Mit ihrer Studie liefert Martina Metzger diskussionswürdige Thesen und setzt einen wichtigen Kontrapunkt zu einer weit verbreiteten Tendenz, die Schrecken des Luftkriegs in schillernden Farben auszumalen, von transgenerationalen Traumata zu sprechen und allerorten bleibende "Narben" zu entdecken. Allerdings gilt für die Arbeit in besonderem Maße, dass ein gründliches Lektorat dringend nötig gewesen wäre, um die Lesbarkeit der Studie zu verbessern. Insgesamt machen die Monographien von Treber und Metzger deutlich, dass der Luftkrieg nach wie vor ein wichtiges Forschungsfeld darstellt, dessen Potential auch nach den großen Arbeiten von Dietmar Süß und Richard Overy noch nicht ausgeschöpft ist.


Anmerkungen:

[1] The United States Strategic Bombing Survey. Summary Report (European War), Washington 1945, 16f.

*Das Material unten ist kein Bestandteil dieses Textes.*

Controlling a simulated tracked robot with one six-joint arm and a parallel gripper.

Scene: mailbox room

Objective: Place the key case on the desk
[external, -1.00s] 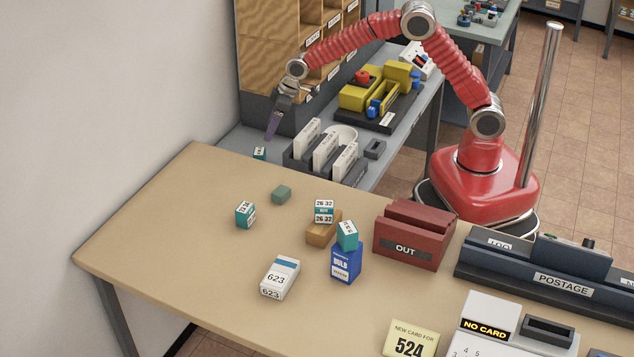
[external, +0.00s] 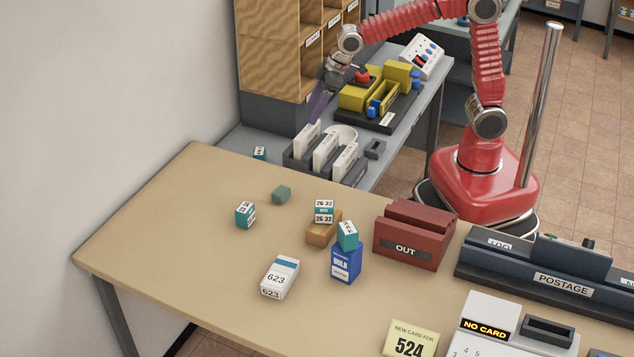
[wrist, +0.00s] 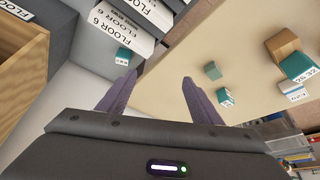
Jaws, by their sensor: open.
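Several small teal cases with white number labels are in view; I cannot tell which is the key case. One teal case (external: 259,154) rests on the lower grey counter behind the desk (external: 150,235); it also shows near the left fingertip in the wrist view (wrist: 123,56). On the desk, one teal case (external: 245,215) stands alone, another (external: 324,212) sits on a brown block, and a third (external: 348,235) sits tilted on a blue bulb box. My gripper (external: 315,112) is open and empty, above the grey counter near the card rack; its fingers show in the wrist view (wrist: 157,82).
The dark rack (external: 325,165) with white floor cards is below my gripper. The wooden pigeonholes (external: 272,50) stand behind it. A green block (external: 281,195), a white 623 box (external: 280,278) and the red OUT tray (external: 410,237) stand on the desk. The desk's left part is clear.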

[2] Vgl. Dietmar Süß: Tod aus der Luft. Kriegsgesellschaft und Luftkrieg in Deutschland und Großbritannien, München 2011; Nicole Kramer: Volksgenossinnen an der Heimatfront. Mobilisierung, Verhalten, Erinnerung, Göttingen 2011; Richard Overy: Der Bombenkrieg. Europa 1939-1945, Berlin 2014.

[3] Vgl. Malte Thießen: Eingebrannt ins Gedächtnis: Hamburgs Gedenken an Luftkrieg und Kriegsende 1943 bis 2005, Hamburg 2007; Jörg Arnold / Dietmar Süß / Malte Thießen (Hgg.): Luftkrieg. Erinnerungen in Deutschland und Europa, Göttingen 2009; Jörg Arnold: The Allied Air War and Urban Memory: The Legacy of Strategic Bombing in Germany, Cambridge 2011; Anne Fuchs: After the Dresden Bombing. Pathways of Memory, 1945 to the Present, London 2012.

[4] Vgl. Konrad Jarausch: Out of Ashes. A New History of Europe in the Twentieth Century, Princeton 2015. Vgl. hierzu die Rezension von Gunther Mai in dieser Ausgabe, http://www.sehepunkte.de/2016/01/26864.html; Europa in Ruinen. Augenzeugenberichte aus den Jahren 1944-1948, gesammelt von Hans Magnus Enzensberger, Frankfurt am Main 1990.

[5] Zitiert nach Matthias Puhle (Hg.): "Magdeburg lebt!" Kriegsende und Neubeginn 1945-1949, Magdeburg 2011, 194.